### DO THIS
Within the material below, transcribe exactly the lines from the one holding "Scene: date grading" through the one holding "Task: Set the", keeping both ends and skipping the rest.

### INPUT RECORDS
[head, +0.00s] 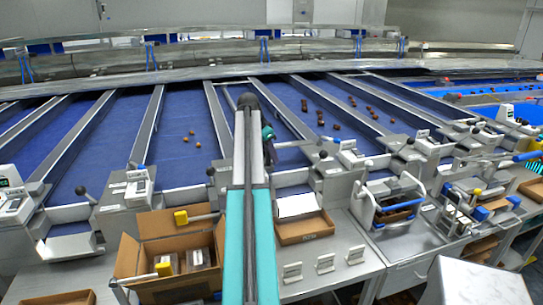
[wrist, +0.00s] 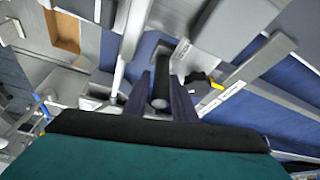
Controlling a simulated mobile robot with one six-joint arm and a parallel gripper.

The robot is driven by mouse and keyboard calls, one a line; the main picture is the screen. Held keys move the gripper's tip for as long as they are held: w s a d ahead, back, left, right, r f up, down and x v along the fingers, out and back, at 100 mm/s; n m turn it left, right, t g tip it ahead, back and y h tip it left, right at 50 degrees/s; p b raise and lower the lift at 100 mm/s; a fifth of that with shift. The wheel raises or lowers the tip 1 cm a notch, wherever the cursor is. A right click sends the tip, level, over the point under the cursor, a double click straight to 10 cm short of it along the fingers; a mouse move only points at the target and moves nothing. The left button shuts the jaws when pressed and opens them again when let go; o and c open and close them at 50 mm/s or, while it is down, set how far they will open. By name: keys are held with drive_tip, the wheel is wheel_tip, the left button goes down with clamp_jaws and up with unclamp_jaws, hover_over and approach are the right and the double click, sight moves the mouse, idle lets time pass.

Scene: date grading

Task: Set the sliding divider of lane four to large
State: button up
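My gripper (head: 290,143) reaches out over the sorting lanes near the middle of the head view, close to the lower end of a lane. In the wrist view its two dark fingers (wrist: 161,88) stand apart. A grey round knob (wrist: 160,104) shows between them, with visible gaps to each finger; I cannot tell its depth. In the head view, black ball-topped handles stand at the lane ends, one left of my arm (head: 210,172) and one right of my gripper (head: 323,154). Lane numbers and size markings are too small to read, so I cannot tell which divider is lane four's.
Blue lanes (head: 290,98) are split by grey rails, with several dates (head: 320,118) on them. Below stand an open carton (head: 130,258), a shallow brown tray (head: 305,229) and a handled metal unit (head: 388,212). A yellow-tipped part (wrist: 217,85) shows right of my fingers in the wrist view.

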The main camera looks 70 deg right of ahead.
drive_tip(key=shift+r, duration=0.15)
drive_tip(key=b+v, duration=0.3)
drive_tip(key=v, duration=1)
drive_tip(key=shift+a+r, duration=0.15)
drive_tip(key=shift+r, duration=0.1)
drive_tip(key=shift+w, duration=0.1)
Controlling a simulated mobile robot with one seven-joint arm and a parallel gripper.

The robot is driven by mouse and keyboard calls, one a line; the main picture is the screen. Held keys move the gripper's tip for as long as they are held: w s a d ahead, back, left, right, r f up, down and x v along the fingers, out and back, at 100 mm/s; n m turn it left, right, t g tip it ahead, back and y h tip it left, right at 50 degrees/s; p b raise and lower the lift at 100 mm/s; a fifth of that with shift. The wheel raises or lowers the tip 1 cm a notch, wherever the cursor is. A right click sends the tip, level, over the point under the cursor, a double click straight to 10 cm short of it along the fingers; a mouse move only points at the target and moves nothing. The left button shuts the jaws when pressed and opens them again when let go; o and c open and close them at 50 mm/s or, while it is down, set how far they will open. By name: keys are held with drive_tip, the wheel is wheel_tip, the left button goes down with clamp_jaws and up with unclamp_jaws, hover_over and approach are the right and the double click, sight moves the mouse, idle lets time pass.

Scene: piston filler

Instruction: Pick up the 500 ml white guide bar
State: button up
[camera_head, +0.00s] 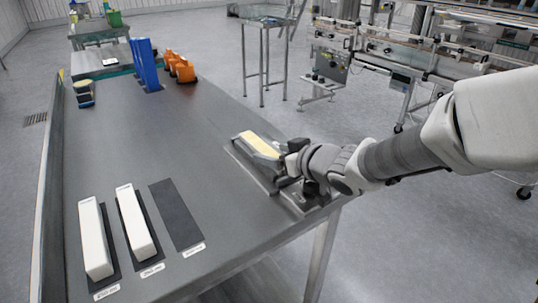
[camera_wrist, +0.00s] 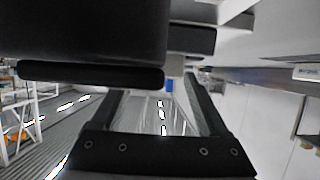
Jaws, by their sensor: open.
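Two white guide bars lie on dark mats at the front left of the grey table in the head view: a left bar (camera_head: 95,240) and a right bar (camera_head: 138,222). The small labels in front are too small to read surely, so I cannot tell which is the 500 ml one. My gripper (camera_head: 287,168) is at the table's right edge, well to the right of both bars, beside a metal fixture (camera_head: 272,181) with a pale yellow block (camera_head: 260,145) at its far end. The jaws are open. The wrist view shows dark gripper parts close up and neither white bar clearly.
A bare dark mat (camera_head: 176,215) lies right of the bars. Blue uprights (camera_head: 146,65), orange items (camera_head: 180,67) and a small container (camera_head: 84,93) stand at the far end. The table's middle is clear. Conveyor machinery (camera_head: 400,50) stands beyond on the right.

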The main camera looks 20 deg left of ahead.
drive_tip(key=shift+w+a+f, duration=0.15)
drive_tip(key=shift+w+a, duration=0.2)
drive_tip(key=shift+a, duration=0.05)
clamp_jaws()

### SOLUTION FOR THIS PROBLEM
Scene: date grading

Task: Set the sliding divider of lane four to large

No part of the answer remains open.